Though the area has been home to a countless nationalities and ethnic groups, it holds a special place in the hearts of American Jews, many of whom can trace their first foothold in the country back to “the old neighborhood.”
On June 5, the Tenement Museum celebrated its 25th anniversary, and the 150th anniversary of the restored building at 97 Orchard Street, which housed over 7,000 people from more than 20 countries from 1863 to 1935.
As a tribute to the many sights and smells imprinted into the tenement’s walls, the gala was set up as an edible timeline, a “taste of the tenements,” catered by current local vendors and restaurants and inspired by the neighborhood’s residents. Here’s a window into what they would have been eating, and where you can find those treats today.
1860s-1880s: Oysters, whiskey, and hard cheese.
In the 19th century, more than 7.5 million people came to the United States from Ireland, many of them settling in the Lower East Side neighborhood known as the Five Points (named for the shape of the intersection of what is now Baxter Street and Mosco Street).
“The Irish were really important as fishmongers in the 19th century,” explained Jane Ziegelman, author of “97 Orchard; An edible history of five immigrant families,” also in attendance. “So, it makes sense that we’re eating oysters and listening to an Irish trio.”
1860s-1880s: Pretzels, bratwurst, sauerkraut, and lager beer.
The first German immigrants started arriving in the 1850s.
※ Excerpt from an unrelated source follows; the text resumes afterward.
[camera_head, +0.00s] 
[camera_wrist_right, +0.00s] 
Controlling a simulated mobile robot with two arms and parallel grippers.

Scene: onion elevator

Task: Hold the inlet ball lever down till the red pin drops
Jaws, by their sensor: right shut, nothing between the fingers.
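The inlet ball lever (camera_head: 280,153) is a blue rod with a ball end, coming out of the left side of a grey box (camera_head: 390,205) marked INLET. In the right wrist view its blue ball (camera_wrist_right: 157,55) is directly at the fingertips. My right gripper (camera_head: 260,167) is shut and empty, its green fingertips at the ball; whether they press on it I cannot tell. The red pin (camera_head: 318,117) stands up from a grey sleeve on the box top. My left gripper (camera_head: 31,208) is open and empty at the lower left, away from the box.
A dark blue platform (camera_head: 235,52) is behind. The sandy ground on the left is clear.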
In the mid-to-late half of the 19th century, the Lower East side was affectionately known as “Kleindeustchland,” or little Germany.
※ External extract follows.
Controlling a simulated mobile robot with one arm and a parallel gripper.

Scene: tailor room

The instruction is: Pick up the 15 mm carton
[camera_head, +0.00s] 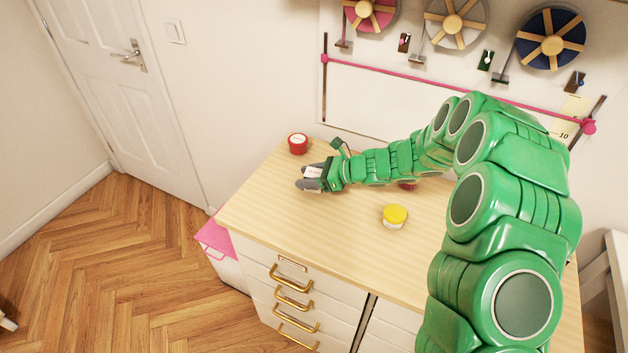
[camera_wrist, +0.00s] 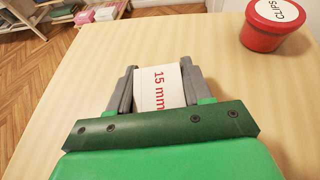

From 1864-1886, John and Caroline Schneider operated a saloon from the basement of 97 Orchard, serving lager beer and hearty German fare to homesick neighbors.
1900s-1910s: Herring, pickles, bialys, stuffed cabbage.
By 1898, the Lower East Side held the largest concentration of Jews in the world. Most of them were Ashkenazi Jews from Eastern Europe, but as Ziegelman reminds us, the first Jews actually arrived with the first German immigration wave in the 1850s and 60s.
97 Orchard was also home to the Confino family from Greece, who moved to New York in 1913. As Sephardic Jews, their cooking would have been as foreign to their Ashkenazi neighbors as smoked herring was to the Italians that followed.
During the gala, a museum educator, dressed to the nines, played the part of Victoria Confino, bride to be, who showed guests what kinds of things she would have kept handy in her kitchen. Cinnamon, all spice, cumin and ground coriander were passed around, along with dulce de rosas, a syrup made from rose petals, sugar water and lemon.
Asking us what we thought about the food, Victoria exclaimed: “I’m to be married soon and if his mama don’t like my cooking, she kill me!” Some things never change.
1920s-1930s: Prosciutto, meatballs, pasta, and Parmesan cheese.
Remember those street scenes from the Godfather Part II? By 1910 over 350,000 Italians lived in New York City.
Adolfo and Rosario Baldizzi and their children, Sicilian immigrants, lived at 97 Orchard from 1928 until the building was closed in 1935, deemed unfit for inhabitation by the city’s new housing codes.
1930s-1940s: Spanakopita, taramosolata, tzatziki, mousaka,pita, and croquettes.
Though Astoria, Queens, is where you’d go for authentic Greek food today, the Lower East Side was the first stop for many families, who later moved out of Manhattan as their socio-economic status improved.
1950s-1970s: Sesame noodles, dim sum, and dumplings.
In 1882, President Chester A. Arthur signed the Chinese Exclusion Act, which banned all immigration of Chinese laborers to the United States. Thought it was originally only supposed to last for 10 years, an amendment in 1902 made it permanent. The act was repealed with the Magnuson Act in 1943, but large-scale Chinese immigration didn’t occur until the Immigration and Nationality Act of 1965.
103 Orchard Street, where the museum now stands, welcomed the first Chinese families.
1960s-1980s: Codfish fritters, avocado salad, fried plantains with pork.
Well after its traditional immigrant inhabitants had moved uptown or to the outer boroughs, the smells wafting down to the streets continued to mirror the changing populations of the Lower East Side, mostly from China and the Dominican Republic.
Today: All of the above.
Today, the Lower East Side has come a long way from its tenement past. As one of the most rapidly gentrifying and trendy neighborhoods in New York, it remains the go-to destination for food lovers in the city and beyond looking for exotic new flavors, or just a little taste of home.